The main challenge is producing in small, controlled quantities, when packaging, trims etc are generally produced in the 1000’s - we have found niche, individual companies who can produce various items, but they also need to be located in close proximity to where our factories are, (low carbon footprint) or our office. We have managed to remove plastics completely from our supply chain, (biodegradable polybags, recycled paper swing tags, recycled paper stickers & tissue paper, FSC certified boxes and biodegradable mailer bags), we are now working on our carbon footprint and how we can neutralise this with our various logistics partners. There are so many ways for the fashion industry to be greener and kinder to the environment, so although we may not be perfect, we are constantly trying to improve.
How have our Sustainability Guarantees influenced your business practice?
We were delighted to see the Sustainability Guarantees implemented, it gave our customers a much better understanding of how our brand is performing, our individual products and the efforts we have been making in such a crucial area. As consumers, we all now have much more of an appetite for sustainable products and the knowledge of their provenance, point of difference or even sometimes justification on price. Initiatives such as this help the tide to turn on fast fashion and throwaway culture, mass consumption and clogged up landfill sites, to pave the way for more considered, sought after purchases.
How do you see Sleepy Wilson evolving and developing over the coming years? How do you see Wolf & Badger playing a part in that?
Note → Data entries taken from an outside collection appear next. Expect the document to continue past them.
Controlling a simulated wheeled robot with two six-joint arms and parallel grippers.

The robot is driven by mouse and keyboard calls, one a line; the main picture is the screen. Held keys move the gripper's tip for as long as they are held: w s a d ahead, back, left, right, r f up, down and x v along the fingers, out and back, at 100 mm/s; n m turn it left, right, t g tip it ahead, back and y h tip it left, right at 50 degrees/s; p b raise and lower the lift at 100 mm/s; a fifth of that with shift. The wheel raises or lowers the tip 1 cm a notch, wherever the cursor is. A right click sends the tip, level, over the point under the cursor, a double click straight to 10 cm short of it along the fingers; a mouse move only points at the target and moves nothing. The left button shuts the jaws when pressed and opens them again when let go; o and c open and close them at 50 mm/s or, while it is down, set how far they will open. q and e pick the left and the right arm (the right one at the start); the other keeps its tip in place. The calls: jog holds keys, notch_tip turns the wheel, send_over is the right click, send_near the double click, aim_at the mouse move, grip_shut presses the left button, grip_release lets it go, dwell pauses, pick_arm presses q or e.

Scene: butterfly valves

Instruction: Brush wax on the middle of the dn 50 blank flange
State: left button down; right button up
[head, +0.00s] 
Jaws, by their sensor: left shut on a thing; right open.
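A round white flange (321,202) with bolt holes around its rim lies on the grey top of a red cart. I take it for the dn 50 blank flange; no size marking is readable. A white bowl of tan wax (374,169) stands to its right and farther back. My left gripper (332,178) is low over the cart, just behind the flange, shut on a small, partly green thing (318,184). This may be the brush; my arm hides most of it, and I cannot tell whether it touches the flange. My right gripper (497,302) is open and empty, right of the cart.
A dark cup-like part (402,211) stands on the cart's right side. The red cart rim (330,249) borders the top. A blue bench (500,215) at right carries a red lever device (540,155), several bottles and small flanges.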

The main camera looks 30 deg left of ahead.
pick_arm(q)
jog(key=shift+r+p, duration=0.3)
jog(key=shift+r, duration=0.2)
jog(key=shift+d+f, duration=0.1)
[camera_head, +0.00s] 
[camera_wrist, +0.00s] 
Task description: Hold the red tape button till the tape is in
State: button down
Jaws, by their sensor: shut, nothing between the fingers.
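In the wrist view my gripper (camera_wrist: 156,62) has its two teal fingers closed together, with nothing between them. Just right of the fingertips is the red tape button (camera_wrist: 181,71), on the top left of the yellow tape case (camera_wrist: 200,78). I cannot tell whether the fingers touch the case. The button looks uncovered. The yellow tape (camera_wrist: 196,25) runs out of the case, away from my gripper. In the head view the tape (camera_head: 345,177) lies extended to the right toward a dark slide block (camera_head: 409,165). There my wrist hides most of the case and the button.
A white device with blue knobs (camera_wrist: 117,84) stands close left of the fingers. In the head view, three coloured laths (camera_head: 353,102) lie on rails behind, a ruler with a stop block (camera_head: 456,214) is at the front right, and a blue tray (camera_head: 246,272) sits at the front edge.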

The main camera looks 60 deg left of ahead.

Sleepy Wilson has big plans! We are currently establishing our womens and childrens sleepwear business but are also developing our accessories and mens collections. The ranges will be extended into new fabrics and categories, always with an emphasis on natural fibres and definitely with even more colors and prints! We have been delighted to partner with Wolf & Badger as the platform is so supportive of independent directional brands, and more so now that there is such a strong emphasis on the Sustainability Guarantees.